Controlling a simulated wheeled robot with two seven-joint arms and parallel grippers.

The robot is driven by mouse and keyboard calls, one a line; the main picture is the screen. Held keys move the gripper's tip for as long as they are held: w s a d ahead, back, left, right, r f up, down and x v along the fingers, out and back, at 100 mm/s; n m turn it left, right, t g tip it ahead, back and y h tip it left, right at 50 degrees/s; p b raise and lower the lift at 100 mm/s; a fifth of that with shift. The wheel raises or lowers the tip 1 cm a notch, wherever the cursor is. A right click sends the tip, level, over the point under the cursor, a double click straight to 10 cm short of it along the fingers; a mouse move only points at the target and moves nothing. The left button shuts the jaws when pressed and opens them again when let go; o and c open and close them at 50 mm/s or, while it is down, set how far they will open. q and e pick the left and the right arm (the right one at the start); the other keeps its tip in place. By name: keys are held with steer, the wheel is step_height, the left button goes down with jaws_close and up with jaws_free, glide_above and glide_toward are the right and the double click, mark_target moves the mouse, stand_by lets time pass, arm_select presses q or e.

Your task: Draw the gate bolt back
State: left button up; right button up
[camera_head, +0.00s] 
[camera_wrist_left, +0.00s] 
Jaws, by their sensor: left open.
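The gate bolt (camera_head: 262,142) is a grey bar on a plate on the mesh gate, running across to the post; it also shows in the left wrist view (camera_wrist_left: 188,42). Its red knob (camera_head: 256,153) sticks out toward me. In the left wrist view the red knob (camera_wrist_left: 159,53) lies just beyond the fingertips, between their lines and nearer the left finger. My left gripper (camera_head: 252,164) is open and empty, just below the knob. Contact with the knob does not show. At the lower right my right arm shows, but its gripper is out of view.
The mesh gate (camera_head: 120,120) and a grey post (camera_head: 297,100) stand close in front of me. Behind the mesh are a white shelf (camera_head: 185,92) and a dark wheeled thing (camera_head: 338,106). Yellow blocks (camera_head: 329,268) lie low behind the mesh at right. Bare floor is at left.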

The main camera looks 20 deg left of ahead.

_Short exercise:_
Give back the lines of the listing from the one with "[camera_head, +0.00s]" through the end, both included, exactly as written and with nothing added.

_Answer to the task:_
[camera_head, +0.00s] 
[camera_wrist_left, +0.00s] 
Jaws, by their sensor: left open.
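The gate bolt (camera_head: 262,142) is a grey bar on a plate on the mesh gate, running across to the post; it also shows in the left wrist view (camera_wrist_left: 188,42). Its red knob (camera_head: 256,153) sticks out toward me. In the left wrist view the red knob (camera_wrist_left: 159,53) lies just beyond the fingertips, between their lines and nearer the left finger. My left gripper (camera_head: 252,164) is open and empty, just below the knob. Contact with the knob does not show. At the lower right my right arm shows, but its gripper is out of view.
The mesh gate (camera_head: 120,120) and a grey post (camera_head: 297,100) stand close in front of me. Behind the mesh are a white shelf (camera_head: 185,92) and a dark wheeled thing (camera_head: 338,106). Yellow blocks (camera_head: 329,268) lie low behind the mesh at right. Bare floor is at left.

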The main camera looks 20 deg left of ahead.

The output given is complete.